I organized Little Kings to essentially be a series of inter-connected, interwoven narratives with reoccurring themes, places and characters. I worked as social worker at Neon Street Center for Youth in Chicago in the early 1990’s. Neon Street, as it was called, was a group home and homeless shelter for teens. It was essentially the last stop for runaways and kids who had been kicked out of foster homes and other group homes. Most of the kids were hardened by their experiences and therefore trust had to be arduously earned via consistent actions. Trust was never given easily. One of my responsibilities was to drive an over-sized Ronald McDonalds van from the group home to a local high school. Understandably, kids did not want to be seen being dropped off from the van, so I let them out a block away from the school.


A recurring character in Little Kings was the youngest person on my caseload—Steve—who came to us at the age of fifteen. His mom was a heroin addict and his father was abusive. He had been kicked out of a high school on the south side of Chicago just before landing with us and I initially enrolled him at Senn High School, which was fairly close to our drop-in center. I remember taking Steve there to get registered and he said he’d be fine there because of the gang graffiti he saw on the lockers. Steve regularly got into trouble at Senn. After several visits with the principal, I was told he was being expelled.


My shift as at Neon Street was from 7:00am to 3:00pm Tuesday through Saturday each week. Steve was not the only one on my caseload who regularly got in trouble, so Tuesday mornings were usually full of unpleasant, distressing updates from the overnight staff.

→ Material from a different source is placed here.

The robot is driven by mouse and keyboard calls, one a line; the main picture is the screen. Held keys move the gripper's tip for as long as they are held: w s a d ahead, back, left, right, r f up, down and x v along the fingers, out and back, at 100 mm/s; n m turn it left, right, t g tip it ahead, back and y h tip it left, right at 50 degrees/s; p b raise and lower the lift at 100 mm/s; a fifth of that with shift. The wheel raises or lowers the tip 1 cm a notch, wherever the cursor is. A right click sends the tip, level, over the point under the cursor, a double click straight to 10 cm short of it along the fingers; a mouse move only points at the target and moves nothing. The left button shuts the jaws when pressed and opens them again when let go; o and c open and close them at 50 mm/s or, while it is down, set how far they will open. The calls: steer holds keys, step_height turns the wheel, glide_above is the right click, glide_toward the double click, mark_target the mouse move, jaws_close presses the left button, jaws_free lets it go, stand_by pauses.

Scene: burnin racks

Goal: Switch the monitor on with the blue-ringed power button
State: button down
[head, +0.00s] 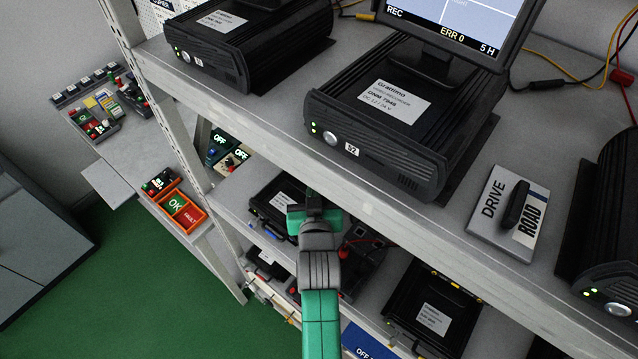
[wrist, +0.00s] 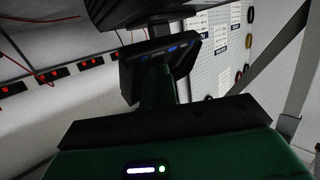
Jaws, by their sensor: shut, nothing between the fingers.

In anticipation, I would say a small prayer each morning before hitting the button for the fourth floor, “If Steve didn’t kill anyone, it will be ok.” One Sunday morning, I received a call that Steve, then sixteen, did indeed kill someone—a 16-year-old girl who attended Senn High School. It was one of 920 murders in Chicago that year. Steve later explained to me that he had shot up in the air to avoid getting jumped as an L train was coming into the station and the bullet ricocheted. Interacting with Steve’s overwhelmed public defender and seeing Steve earn the 17th birthday “gift” of being transferred from a juvenile detention center to one of the most notorious jails in America, I learned a powerful lesson: if you are poor and Black in America, you are guilty until proven innocent. Steve was locked up for months before his trial, before he was found guilty of first degree murder. 


I decided to end this poem on the word “alone” to let the reader know that in spite of all the craziness, the intensity of this job, there was a sense of belonging the narrator felt with the young people he was charged with looking after.



A former Chicago social worker, Peter Kahn is a founding member of the London poetry collective Malika’s Kitchen. He has twice been commended in the Poetry Society’s National Poetry Competition and was a finalist in the Fugue Poetry Contest and Atlanta Review International Poetry Competition. A high school teacher since 1994, Peter is co-founder of the London Teenage Poetry Slam and also founded the Spoken Word Education Training Programme as a Visiting Fellow at Goldsmiths University. He holds an MA in English Education and an MFA in Creative Writing. He was named runner-up in the 2019 NCTE and Penguin Random House Maya Angelou Teacher Award for Poetry. Along with Patricia Smith and Ravi Shankar, Peter co-edited The Golden Shovel Anthology: New Poems Honoring Gwendolyn Brooks.